Begin RECORD SET

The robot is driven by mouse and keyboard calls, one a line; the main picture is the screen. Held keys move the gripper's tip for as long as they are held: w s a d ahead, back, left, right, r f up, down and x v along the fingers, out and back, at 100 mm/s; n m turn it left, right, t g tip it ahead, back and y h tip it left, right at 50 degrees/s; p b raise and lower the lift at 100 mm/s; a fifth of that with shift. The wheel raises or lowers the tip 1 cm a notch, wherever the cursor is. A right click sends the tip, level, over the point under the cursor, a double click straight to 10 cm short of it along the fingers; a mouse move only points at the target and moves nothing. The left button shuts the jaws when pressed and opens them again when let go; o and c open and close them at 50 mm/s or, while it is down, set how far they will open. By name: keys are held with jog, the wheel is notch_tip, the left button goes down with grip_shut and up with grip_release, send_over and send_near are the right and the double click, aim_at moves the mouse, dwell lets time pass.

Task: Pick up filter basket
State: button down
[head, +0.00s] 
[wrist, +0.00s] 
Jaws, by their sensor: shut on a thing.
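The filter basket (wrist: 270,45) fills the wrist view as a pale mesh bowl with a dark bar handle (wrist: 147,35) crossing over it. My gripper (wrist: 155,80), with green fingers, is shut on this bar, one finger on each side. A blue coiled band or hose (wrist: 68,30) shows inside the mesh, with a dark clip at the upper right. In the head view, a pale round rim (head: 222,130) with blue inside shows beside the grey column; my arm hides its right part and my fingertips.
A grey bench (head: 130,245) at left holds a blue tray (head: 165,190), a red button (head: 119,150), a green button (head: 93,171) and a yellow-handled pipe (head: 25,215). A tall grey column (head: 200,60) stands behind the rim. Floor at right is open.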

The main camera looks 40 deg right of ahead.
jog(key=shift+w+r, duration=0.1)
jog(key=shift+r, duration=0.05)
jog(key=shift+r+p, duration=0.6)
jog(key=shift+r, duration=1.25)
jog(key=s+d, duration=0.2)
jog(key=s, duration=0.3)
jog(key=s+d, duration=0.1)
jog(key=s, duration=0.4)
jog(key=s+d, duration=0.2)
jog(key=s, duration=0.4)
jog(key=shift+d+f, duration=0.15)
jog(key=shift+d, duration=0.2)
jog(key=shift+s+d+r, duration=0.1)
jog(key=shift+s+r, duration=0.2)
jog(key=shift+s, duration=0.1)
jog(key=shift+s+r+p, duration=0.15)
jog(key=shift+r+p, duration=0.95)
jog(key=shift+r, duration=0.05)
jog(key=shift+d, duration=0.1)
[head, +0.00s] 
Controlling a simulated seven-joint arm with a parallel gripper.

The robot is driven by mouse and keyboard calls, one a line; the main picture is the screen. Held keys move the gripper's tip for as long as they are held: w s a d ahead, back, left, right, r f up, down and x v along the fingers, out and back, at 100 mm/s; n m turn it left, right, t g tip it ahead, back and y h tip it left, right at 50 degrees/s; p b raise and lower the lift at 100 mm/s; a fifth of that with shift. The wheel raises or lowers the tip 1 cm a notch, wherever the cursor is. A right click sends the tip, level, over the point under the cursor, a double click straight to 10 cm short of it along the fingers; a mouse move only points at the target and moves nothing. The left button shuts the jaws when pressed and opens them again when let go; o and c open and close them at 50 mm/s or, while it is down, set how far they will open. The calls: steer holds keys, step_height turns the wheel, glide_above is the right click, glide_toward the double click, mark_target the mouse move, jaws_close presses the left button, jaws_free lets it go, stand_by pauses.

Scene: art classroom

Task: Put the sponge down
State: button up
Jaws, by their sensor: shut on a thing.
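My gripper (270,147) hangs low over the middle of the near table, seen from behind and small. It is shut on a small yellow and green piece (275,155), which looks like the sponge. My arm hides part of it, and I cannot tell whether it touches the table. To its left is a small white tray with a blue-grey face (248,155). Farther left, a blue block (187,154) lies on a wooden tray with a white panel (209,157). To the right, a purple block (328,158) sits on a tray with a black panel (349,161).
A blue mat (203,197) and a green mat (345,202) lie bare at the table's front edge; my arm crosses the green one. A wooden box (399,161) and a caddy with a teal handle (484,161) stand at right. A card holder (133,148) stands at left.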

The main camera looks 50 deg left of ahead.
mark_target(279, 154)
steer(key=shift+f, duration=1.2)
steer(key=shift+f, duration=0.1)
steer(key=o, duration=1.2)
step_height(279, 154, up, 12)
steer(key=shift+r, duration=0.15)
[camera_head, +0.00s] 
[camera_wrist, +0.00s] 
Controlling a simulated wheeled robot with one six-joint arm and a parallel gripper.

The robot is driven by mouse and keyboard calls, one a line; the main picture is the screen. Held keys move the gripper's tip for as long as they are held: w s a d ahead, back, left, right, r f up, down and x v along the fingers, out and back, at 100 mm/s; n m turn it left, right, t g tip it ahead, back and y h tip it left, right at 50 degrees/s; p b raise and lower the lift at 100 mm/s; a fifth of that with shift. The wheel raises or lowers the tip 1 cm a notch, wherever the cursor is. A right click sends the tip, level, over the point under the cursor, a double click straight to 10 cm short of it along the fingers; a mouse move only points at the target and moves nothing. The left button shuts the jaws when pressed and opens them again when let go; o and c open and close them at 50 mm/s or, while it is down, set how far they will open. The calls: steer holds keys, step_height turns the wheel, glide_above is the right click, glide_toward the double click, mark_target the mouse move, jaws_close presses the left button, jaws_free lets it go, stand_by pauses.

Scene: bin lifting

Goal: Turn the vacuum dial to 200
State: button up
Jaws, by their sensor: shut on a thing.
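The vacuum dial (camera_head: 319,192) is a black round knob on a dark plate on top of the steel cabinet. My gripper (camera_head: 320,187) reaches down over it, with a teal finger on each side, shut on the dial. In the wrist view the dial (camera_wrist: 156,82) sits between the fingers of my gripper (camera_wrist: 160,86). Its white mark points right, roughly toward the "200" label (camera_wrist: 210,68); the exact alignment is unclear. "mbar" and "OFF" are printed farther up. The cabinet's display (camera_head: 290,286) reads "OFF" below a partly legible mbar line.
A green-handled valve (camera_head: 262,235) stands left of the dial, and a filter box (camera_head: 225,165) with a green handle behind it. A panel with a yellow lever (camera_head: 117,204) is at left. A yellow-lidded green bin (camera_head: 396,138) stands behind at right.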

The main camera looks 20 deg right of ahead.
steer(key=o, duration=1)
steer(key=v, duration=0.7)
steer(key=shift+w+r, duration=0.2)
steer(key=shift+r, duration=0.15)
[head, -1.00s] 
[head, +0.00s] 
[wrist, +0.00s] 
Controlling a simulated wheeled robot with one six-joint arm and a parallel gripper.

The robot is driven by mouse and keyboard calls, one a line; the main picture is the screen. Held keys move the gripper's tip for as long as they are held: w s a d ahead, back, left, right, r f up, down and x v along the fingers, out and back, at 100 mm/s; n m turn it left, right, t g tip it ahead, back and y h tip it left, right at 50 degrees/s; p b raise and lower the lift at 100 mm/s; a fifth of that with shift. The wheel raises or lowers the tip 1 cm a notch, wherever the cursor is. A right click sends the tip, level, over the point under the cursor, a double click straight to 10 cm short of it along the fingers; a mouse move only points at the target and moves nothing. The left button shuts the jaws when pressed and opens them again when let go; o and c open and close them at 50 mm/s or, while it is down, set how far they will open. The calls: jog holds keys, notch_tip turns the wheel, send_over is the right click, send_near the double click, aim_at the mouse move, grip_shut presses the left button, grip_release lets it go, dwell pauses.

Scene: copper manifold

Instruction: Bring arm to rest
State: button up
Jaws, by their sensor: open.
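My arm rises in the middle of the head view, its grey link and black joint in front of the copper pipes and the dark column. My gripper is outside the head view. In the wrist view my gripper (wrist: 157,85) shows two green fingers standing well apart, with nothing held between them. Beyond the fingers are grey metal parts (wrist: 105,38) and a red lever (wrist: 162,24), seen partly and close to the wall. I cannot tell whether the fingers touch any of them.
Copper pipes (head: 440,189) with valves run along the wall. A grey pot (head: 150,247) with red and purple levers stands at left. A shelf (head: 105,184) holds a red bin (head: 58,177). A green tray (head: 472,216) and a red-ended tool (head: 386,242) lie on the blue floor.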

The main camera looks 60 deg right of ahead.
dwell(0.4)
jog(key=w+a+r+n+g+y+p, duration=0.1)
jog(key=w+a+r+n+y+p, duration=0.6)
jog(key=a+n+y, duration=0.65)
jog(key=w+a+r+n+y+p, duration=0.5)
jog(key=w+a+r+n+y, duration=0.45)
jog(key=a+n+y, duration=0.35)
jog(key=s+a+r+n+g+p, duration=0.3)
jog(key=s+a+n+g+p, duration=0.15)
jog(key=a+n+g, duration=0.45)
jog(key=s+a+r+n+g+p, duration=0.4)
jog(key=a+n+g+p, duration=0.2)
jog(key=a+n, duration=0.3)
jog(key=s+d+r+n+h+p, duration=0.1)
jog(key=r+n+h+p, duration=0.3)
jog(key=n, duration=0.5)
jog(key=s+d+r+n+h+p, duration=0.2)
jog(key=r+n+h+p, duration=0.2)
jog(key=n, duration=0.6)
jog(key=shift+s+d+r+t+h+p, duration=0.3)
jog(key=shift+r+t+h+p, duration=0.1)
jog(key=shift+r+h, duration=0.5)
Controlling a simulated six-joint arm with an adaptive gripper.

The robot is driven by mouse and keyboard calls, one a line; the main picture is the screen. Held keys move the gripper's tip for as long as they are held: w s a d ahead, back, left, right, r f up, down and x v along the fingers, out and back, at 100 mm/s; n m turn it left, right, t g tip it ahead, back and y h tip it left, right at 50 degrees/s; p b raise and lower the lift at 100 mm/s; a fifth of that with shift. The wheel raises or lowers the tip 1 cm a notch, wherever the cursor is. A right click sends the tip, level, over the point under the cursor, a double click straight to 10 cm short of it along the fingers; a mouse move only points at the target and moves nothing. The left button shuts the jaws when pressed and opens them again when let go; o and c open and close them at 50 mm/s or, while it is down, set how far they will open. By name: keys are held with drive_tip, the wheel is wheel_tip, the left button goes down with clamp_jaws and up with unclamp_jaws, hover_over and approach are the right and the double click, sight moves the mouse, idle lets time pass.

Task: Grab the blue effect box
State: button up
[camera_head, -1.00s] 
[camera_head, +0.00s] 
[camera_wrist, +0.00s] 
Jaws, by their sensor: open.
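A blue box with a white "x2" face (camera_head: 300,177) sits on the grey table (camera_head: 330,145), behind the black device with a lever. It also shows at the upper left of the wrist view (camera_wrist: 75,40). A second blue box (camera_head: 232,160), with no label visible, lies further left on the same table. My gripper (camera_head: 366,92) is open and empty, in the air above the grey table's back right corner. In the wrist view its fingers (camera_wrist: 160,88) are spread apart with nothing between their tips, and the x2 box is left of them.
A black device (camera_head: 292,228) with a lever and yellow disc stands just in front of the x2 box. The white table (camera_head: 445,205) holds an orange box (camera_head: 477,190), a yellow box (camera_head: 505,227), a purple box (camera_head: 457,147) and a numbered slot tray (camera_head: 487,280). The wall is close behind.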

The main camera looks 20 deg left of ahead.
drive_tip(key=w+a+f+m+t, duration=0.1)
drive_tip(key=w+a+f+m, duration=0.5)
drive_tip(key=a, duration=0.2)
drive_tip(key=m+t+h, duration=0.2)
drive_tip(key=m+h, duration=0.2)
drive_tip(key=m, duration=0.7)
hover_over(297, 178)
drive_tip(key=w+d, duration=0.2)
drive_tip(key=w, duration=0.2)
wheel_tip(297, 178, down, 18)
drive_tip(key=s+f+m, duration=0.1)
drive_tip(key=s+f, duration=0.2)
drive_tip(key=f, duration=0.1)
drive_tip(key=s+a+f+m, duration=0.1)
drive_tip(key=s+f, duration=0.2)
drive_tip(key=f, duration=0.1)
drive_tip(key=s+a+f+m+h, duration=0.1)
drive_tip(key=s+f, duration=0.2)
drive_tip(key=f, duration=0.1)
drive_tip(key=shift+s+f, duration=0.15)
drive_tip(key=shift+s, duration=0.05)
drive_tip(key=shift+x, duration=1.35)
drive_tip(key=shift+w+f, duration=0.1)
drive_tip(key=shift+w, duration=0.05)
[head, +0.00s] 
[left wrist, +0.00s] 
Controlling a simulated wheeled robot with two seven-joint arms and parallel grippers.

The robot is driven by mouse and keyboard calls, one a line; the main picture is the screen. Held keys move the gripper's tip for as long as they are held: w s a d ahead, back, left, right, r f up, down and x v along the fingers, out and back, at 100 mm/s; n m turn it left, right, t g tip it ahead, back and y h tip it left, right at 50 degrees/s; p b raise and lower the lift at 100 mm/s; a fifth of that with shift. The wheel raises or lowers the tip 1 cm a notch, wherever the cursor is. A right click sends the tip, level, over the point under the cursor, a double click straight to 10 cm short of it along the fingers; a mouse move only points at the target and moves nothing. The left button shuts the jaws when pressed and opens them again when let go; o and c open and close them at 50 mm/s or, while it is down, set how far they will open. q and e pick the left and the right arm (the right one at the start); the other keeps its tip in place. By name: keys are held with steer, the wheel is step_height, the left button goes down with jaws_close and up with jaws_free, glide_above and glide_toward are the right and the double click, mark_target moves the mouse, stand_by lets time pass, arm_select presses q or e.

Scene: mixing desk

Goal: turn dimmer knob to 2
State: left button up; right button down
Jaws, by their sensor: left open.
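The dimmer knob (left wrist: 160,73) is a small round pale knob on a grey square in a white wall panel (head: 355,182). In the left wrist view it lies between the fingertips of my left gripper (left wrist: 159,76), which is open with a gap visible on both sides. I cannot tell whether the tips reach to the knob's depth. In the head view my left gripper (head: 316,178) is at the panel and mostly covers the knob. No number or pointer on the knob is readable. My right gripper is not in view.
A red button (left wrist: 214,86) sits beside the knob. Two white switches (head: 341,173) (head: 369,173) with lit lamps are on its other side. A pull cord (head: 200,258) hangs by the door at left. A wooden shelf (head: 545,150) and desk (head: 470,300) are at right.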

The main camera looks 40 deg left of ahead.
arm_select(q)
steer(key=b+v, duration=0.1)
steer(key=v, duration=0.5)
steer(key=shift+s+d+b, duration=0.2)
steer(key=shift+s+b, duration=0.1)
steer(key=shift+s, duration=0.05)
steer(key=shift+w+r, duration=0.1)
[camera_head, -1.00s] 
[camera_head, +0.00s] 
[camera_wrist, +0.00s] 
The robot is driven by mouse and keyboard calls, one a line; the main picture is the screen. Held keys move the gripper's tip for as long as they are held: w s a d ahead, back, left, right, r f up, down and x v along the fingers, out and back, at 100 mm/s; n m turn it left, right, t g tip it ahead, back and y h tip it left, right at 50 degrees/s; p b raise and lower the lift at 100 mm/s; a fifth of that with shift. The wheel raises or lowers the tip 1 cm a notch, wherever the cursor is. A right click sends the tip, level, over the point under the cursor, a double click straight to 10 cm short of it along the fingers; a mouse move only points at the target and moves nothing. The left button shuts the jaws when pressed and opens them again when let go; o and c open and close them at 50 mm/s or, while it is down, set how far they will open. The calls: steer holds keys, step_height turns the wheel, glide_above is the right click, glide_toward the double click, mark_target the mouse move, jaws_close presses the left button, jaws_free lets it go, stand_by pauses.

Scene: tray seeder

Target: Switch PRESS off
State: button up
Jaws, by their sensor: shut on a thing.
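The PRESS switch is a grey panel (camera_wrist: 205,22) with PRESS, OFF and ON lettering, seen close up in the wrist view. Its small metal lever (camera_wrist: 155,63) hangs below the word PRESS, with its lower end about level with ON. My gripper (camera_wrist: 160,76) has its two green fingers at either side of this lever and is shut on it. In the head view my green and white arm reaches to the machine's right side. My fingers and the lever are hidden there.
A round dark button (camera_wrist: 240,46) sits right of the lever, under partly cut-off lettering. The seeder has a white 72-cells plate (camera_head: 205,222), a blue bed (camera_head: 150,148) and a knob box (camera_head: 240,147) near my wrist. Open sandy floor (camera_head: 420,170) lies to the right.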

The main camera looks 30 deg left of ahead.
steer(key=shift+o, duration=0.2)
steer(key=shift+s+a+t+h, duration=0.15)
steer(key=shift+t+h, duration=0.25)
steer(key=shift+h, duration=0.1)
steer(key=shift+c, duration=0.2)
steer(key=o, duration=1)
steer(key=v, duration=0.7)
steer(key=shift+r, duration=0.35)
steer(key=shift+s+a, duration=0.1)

End RECORD SET

* [PROMPT]
Filter the listing for the word "Scene" and copy every line that holds it.

* [FINISHED TASK]
Scene: art classroom
Scene: bin lifting
Scene: copper manifold
Scene: mixing desk
Scene: tray seeder

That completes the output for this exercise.